Friday the Rabbi Slept Late (Harry Kemelman)

Kemelman is great at making the whole ethos of Judaism accessible and tangible even to Gentiles. Rabbi Small is also a great character.


Quotes:

It is perhaps simplistic, but nevertheless indicative, that our equivalent of “Give us this day our daily bread” is “Blessed art thou, O Lord, for bringing forth bread from the earth.”

You would never know that this is the spiritual home of a people who for three thousand years or more considered themselves a nation of priests sworn to the service of God, because every bit of the energy of the congregation and the rabbi too will be bent on showing that this Jewish church is no different from any other church in the community.”

“I would not presume to suggest what a priest would or would not do, chief, but anything that a man might do a rabbi might do. We are no different from ordinary men. We are not even men of the cloth, as you call it. I have no duties or privileges that any member of my congregation does not have. I am only presumed to be learned in the Law by which we are enjoined to live.”

He knew it by a sudden realization that the great majority were all the same type: sleek, successful professional men and businessmen who belonged to the temple primarily as a social obligation, who were used to and expected the best of everything, who could be expected to have the same attitude toward a casual, unfashionable rabbi as they might toward an inefficient junior executive in their employ.

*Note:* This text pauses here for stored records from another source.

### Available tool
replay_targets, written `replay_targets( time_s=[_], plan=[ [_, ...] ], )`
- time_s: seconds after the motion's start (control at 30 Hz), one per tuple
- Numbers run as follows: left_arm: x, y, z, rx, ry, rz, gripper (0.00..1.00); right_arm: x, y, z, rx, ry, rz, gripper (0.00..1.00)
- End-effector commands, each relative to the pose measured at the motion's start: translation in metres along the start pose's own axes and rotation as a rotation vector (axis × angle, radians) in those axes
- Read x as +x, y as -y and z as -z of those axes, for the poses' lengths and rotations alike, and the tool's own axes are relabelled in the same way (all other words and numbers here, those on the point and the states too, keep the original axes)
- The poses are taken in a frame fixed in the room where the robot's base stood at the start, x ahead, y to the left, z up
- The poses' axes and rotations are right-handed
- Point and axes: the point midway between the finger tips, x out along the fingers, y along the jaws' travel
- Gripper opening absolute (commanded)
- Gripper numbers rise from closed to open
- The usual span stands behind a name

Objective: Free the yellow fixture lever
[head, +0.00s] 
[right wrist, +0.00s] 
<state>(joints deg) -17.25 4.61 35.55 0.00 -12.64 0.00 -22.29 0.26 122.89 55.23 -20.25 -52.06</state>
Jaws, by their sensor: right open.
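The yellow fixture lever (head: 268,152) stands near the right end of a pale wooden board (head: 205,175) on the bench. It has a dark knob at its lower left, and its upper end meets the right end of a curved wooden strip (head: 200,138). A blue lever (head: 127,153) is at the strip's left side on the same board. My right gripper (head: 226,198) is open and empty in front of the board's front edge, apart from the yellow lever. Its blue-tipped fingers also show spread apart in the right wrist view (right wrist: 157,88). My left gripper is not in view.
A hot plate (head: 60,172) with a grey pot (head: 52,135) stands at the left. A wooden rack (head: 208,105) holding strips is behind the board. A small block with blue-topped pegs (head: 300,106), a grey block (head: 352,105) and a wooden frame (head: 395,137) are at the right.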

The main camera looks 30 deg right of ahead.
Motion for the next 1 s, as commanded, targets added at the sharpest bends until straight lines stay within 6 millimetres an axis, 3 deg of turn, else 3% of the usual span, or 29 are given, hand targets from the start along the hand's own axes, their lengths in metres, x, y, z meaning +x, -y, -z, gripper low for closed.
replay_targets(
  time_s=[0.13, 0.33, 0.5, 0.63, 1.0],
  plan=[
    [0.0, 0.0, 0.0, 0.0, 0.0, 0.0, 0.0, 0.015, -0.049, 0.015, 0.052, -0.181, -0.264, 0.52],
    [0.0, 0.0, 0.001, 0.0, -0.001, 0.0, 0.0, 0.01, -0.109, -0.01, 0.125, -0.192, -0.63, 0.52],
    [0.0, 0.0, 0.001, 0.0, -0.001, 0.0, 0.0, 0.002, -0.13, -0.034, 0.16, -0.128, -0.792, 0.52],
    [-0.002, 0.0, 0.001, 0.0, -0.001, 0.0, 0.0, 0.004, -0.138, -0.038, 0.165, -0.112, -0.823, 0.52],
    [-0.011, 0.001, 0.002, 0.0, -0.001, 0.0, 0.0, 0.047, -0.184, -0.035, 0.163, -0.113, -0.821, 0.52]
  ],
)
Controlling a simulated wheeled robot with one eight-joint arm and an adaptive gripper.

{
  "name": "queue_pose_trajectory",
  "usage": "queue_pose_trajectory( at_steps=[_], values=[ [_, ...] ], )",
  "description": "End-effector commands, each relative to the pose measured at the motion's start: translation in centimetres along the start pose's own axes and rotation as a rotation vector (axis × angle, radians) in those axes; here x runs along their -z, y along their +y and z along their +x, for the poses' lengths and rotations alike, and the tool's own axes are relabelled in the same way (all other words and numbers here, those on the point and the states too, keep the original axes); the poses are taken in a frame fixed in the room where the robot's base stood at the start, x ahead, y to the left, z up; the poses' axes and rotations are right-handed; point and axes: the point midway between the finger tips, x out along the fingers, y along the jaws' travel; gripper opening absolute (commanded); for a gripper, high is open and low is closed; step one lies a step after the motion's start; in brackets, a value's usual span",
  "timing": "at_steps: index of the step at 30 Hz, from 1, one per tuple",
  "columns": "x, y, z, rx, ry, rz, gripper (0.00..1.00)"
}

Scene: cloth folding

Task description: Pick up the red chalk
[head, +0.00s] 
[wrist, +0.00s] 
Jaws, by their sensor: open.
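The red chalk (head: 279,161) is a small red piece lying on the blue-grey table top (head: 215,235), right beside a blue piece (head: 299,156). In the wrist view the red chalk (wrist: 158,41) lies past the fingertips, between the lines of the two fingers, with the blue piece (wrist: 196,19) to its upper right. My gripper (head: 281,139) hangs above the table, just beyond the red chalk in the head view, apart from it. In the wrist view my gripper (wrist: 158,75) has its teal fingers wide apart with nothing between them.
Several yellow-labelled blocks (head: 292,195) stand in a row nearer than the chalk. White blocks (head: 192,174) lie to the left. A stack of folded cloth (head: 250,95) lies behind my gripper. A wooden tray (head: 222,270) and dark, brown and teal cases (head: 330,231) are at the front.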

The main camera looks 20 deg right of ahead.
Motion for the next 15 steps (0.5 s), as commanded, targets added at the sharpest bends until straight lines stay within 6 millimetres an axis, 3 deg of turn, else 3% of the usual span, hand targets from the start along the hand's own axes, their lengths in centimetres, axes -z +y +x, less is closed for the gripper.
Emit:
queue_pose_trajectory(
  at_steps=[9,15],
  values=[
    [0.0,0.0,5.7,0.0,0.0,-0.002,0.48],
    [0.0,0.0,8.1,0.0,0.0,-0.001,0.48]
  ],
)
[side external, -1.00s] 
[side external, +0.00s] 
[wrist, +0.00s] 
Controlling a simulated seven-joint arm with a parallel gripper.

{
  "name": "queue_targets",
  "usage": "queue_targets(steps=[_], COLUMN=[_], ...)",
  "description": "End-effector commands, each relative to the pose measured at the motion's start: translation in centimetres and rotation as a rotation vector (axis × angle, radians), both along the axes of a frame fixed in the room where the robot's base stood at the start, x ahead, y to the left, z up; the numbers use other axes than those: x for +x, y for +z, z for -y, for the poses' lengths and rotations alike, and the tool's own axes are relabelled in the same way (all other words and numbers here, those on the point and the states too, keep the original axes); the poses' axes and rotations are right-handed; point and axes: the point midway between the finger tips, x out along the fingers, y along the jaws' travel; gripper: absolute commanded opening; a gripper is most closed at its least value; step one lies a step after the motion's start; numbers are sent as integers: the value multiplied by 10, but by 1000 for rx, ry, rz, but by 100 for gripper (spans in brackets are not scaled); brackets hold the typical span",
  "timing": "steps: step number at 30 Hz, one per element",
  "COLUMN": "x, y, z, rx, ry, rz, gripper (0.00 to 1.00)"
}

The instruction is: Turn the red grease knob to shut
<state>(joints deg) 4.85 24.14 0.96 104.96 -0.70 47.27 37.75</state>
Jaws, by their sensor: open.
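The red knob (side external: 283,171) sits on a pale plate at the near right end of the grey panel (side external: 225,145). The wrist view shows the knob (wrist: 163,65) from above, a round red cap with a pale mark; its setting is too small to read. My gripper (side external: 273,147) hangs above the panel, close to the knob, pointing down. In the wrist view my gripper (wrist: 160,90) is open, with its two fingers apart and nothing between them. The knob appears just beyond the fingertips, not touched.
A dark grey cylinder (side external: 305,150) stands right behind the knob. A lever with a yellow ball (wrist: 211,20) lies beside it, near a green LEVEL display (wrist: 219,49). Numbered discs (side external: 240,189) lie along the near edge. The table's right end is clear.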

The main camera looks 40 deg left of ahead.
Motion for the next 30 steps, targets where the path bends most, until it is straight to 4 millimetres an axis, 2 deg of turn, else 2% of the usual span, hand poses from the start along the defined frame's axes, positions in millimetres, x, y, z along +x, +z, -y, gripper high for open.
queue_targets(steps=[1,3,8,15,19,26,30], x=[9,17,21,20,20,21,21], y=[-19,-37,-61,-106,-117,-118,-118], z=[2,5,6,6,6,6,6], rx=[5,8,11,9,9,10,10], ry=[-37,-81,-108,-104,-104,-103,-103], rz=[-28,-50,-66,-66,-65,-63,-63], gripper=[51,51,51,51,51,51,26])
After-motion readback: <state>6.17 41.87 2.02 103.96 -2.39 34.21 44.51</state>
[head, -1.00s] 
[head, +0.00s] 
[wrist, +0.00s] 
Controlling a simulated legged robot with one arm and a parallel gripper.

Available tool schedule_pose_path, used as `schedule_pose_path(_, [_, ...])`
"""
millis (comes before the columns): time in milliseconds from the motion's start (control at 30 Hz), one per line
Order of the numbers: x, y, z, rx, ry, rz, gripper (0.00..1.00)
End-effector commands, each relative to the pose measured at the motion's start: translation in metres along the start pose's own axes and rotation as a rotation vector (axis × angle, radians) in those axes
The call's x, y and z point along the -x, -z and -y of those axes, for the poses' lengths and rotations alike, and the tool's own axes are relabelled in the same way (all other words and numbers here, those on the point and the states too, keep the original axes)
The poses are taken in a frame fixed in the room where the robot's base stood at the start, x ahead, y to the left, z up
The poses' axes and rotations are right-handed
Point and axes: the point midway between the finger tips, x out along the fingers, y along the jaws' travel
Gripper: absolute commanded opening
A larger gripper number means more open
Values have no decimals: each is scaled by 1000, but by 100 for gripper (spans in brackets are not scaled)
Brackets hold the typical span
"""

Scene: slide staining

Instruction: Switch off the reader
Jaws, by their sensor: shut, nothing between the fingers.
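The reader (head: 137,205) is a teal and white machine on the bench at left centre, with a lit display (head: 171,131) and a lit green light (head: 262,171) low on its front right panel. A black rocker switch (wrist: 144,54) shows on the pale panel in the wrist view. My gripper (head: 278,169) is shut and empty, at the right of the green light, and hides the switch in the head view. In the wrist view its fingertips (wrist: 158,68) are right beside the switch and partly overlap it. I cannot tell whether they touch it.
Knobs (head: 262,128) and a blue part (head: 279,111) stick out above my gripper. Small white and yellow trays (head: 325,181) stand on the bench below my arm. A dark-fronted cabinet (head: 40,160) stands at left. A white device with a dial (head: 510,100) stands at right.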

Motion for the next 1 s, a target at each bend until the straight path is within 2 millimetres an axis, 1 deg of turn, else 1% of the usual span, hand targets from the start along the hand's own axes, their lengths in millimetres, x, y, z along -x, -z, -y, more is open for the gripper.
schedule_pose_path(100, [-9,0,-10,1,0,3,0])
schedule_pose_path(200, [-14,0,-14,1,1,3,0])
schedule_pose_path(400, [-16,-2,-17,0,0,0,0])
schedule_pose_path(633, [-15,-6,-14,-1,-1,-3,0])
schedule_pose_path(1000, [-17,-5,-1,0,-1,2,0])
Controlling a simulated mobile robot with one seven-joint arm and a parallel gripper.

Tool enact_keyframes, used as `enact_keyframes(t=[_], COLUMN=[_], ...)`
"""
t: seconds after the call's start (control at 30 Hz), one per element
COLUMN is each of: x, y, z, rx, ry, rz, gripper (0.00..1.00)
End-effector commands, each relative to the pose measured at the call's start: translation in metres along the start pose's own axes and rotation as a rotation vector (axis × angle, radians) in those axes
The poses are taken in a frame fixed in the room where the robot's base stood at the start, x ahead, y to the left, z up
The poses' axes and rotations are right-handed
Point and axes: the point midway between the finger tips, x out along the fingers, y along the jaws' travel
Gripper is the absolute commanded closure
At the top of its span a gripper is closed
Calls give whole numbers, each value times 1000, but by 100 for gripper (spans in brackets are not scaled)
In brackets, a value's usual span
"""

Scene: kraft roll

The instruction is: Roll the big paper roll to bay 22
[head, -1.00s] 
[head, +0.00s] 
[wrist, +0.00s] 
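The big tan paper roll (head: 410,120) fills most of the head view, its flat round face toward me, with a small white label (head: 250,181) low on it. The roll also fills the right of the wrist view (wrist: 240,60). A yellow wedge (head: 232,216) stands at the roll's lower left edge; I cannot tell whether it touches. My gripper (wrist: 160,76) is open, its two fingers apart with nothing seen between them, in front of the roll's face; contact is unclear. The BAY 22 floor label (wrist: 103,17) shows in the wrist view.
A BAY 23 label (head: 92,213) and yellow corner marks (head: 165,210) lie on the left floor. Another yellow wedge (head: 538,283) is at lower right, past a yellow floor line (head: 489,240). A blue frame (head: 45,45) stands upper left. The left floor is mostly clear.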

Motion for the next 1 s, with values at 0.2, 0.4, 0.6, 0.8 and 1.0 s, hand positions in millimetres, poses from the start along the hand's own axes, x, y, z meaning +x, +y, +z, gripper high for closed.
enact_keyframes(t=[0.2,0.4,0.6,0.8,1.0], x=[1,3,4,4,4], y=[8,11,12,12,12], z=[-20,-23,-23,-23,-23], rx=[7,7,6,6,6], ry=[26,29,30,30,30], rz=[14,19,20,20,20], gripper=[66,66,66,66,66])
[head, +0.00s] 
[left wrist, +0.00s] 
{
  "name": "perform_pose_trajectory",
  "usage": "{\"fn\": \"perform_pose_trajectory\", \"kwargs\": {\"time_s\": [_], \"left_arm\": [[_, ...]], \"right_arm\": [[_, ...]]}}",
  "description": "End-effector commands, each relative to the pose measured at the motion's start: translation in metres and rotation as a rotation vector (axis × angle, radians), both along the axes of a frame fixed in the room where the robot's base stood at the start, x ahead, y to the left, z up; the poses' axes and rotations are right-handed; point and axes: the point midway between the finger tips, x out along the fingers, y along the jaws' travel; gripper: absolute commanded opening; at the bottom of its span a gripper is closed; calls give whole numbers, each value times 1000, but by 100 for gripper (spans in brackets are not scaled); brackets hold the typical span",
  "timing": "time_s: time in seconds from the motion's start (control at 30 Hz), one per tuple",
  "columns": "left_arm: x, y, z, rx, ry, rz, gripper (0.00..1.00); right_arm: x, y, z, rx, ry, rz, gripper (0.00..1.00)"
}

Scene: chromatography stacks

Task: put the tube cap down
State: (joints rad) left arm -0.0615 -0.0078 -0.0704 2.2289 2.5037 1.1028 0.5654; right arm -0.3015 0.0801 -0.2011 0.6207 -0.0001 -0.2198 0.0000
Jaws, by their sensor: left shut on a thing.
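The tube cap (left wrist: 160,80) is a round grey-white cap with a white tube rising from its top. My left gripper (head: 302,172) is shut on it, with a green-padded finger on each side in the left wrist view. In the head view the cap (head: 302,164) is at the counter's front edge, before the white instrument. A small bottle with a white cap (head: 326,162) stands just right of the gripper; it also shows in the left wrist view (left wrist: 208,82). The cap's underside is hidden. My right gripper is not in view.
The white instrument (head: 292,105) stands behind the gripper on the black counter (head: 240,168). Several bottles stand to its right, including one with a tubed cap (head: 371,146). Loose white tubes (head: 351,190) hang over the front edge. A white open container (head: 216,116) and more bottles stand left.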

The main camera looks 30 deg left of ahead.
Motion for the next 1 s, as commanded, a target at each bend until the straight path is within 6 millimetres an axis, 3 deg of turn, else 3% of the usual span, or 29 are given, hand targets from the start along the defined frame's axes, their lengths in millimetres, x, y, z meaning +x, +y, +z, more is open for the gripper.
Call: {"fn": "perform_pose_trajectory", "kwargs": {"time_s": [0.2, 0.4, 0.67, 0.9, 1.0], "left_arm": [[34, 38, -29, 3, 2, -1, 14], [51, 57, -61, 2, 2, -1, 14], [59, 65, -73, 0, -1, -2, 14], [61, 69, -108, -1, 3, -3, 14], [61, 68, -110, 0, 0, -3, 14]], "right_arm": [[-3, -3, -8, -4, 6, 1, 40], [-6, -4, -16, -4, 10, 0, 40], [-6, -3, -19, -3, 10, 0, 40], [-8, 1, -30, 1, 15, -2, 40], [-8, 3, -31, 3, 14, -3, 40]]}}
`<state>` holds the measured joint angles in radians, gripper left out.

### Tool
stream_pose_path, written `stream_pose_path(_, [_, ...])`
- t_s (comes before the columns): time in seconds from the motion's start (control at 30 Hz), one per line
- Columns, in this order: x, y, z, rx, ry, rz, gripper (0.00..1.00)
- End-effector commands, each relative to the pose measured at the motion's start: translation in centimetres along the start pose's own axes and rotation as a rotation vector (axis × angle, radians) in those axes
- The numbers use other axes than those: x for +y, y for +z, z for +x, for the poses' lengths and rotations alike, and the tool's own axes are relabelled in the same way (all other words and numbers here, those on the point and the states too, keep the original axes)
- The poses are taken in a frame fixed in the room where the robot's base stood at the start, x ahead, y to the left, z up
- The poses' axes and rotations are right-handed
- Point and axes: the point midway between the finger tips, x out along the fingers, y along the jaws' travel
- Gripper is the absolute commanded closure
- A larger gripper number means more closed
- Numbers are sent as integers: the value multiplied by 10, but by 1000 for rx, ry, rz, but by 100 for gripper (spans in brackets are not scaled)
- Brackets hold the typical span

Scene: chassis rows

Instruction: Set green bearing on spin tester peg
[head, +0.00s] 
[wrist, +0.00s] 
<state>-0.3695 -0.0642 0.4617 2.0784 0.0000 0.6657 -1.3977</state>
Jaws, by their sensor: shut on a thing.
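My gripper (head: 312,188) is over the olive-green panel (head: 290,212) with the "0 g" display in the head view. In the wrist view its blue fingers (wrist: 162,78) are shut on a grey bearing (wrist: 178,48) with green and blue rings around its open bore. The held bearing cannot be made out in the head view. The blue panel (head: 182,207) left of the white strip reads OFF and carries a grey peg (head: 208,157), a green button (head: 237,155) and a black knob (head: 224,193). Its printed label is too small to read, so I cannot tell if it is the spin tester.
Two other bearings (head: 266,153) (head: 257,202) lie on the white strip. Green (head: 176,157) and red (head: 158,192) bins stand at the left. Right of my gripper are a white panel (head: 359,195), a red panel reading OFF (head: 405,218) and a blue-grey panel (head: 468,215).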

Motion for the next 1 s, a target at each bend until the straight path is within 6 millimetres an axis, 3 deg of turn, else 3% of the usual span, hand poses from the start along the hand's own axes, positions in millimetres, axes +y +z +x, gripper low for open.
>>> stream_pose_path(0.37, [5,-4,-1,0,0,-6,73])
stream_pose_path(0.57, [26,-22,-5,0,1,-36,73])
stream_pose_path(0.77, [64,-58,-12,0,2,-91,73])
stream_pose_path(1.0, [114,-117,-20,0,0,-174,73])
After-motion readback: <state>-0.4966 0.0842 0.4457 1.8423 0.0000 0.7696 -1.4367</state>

You have a hierarchy of saints who can intercede for the sinner, and finally you have a Purgatory, which is in the nature of a second chance. I might add that you have a Heaven and a Hell that help to right any wrongs in life on this earth. Our people have only the one chance. Our good deeds must be done on this earth in this life. And since there is no one to share the burden with them or to intercede for them they must do it on their own.”

“I know very little about these things,” said the rabbi, “but as a Talmudist I am not entirely without legal training. Your theory has a thousand loopholes.”

“Oh no, we stem from different traditions, all three of us. Monsignor O’Brien is a priest in the tradition of the priests of the Bible, the sons of Aaron. He has certain powers, magical powers, that he exercises in the celebration of the Mass, for example, where the bread and wine are magically changed to the body and blood of Christ. Dr. Skinner as a Protestant minister is in the tradition of the prophets. He has received a call to preach the word of God. I, a rabbi, am essentially a secular figure, having neither the mana of the priest nor the ‘call’ of the minister. If anything, I suppose we come closest to the judges of the Bible.”